§ STATED GOAL: Produce word for word the lines of the data below running from the one that has "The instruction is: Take" to the one that has "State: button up", inclusive, and no others.

— START OF GIVEN DATA —

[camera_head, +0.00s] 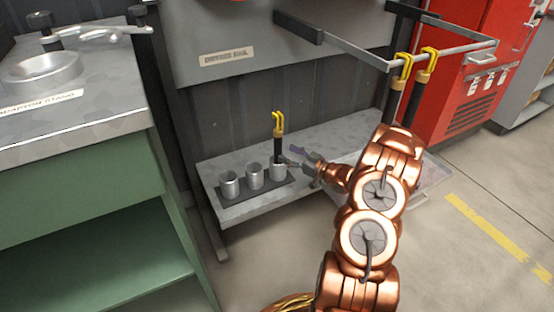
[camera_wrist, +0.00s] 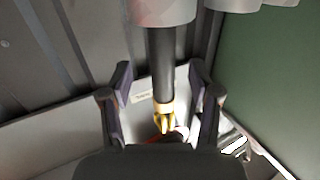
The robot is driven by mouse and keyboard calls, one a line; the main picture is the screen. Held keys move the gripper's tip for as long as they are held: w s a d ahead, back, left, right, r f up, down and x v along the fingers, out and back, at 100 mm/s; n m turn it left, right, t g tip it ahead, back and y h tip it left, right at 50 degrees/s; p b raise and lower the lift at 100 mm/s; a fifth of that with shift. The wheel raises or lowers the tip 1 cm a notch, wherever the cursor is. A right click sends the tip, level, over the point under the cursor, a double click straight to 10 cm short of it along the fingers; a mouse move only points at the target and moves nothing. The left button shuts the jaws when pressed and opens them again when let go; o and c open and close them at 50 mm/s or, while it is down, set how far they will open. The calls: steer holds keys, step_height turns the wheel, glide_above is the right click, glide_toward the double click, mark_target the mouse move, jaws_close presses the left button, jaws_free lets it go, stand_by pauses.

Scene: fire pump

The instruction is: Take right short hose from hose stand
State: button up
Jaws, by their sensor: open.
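The short hose (camera_head: 277,148) is a black tube with a yellow forked top. It stands upright in the rightmost of three metal cups on the hose stand (camera_head: 229,194), on a low shelf. The left and middle cups look empty. In the wrist view, the hose (camera_wrist: 161,65) runs down the middle with its yellow end (camera_wrist: 168,118) towards me. My gripper (camera_head: 287,160) comes in from the right at the hose. In the wrist view my gripper (camera_wrist: 160,78) is open, with one finger on each side of the hose and visible gaps. The hose's lower end is hidden in the cup.
Two black pieces with yellow forked tops (camera_head: 427,62) hang at a metal rail (camera_head: 440,58) above right. A grey wall panel (camera_head: 260,40) is behind. A green-sided bench (camera_head: 80,200) stands left, a red cabinet (camera_head: 470,80) right. The floor at right is clear.

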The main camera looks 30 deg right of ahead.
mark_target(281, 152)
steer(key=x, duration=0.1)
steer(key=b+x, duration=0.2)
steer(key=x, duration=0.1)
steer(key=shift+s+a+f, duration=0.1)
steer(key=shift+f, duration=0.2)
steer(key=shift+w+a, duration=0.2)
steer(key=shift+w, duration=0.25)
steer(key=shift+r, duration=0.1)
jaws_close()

— END OF GIVEN DATA —

§ TASK SOLUTION:
The instruction is: Take right short hose from hose stand
State: button up

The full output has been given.